## [EXERCISE OBJECTIVE]
Of the lines in this material, how many contain "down"? Answer with a single number only.

## [DATASET EXTRACT]
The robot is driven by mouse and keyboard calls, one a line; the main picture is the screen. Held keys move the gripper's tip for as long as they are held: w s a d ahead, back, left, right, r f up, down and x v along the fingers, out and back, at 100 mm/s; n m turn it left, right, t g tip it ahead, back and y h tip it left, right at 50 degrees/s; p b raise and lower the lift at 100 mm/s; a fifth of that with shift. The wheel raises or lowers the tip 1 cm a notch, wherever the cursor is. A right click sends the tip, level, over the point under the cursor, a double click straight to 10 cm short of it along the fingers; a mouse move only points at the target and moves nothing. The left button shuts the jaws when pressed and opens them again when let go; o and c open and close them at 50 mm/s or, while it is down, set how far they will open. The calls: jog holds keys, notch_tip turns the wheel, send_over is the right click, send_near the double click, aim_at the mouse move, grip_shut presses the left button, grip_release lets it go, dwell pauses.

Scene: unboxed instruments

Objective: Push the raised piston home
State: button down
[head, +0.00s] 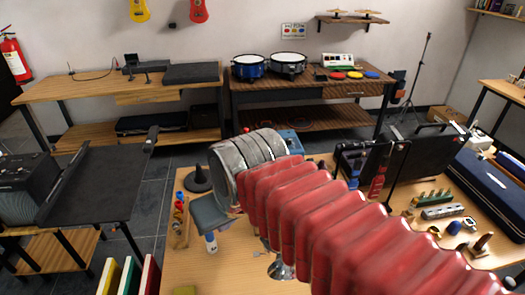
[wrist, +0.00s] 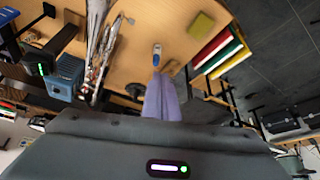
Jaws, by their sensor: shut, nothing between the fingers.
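My gripper (wrist: 160,76) shows in the wrist view as two pale purple fingers lying together, shut and empty, pointing at the wooden bench top. A silver instrument (wrist: 101,48) with long tubes lies on the bench to the left of the fingers, apart from them. In the head view my red-sleeved arm covers most of it; only a silver flared part (head: 281,269) shows below the arm. I cannot make out the raised piston in either view. My gripper's blue-grey end (head: 209,214) shows left of the arm, above the bench.
A small white bottle (head: 211,243) stands near my gripper; it also shows beyond the fingertips in the wrist view (wrist: 156,53). A blue box (wrist: 66,78) and a dark stand are on the left there. Brass pegs (head: 432,196) and an open black case (head: 425,160) occupy the bench's right.

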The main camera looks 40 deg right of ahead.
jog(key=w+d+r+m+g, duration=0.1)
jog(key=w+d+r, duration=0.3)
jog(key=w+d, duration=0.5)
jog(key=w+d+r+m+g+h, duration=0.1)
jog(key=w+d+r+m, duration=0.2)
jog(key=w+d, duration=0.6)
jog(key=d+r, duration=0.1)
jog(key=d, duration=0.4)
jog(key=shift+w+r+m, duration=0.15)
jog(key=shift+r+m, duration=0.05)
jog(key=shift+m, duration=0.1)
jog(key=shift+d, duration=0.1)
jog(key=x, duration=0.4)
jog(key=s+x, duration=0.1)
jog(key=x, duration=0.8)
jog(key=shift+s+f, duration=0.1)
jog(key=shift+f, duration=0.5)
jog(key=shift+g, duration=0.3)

## [FULL RESPONSE]
2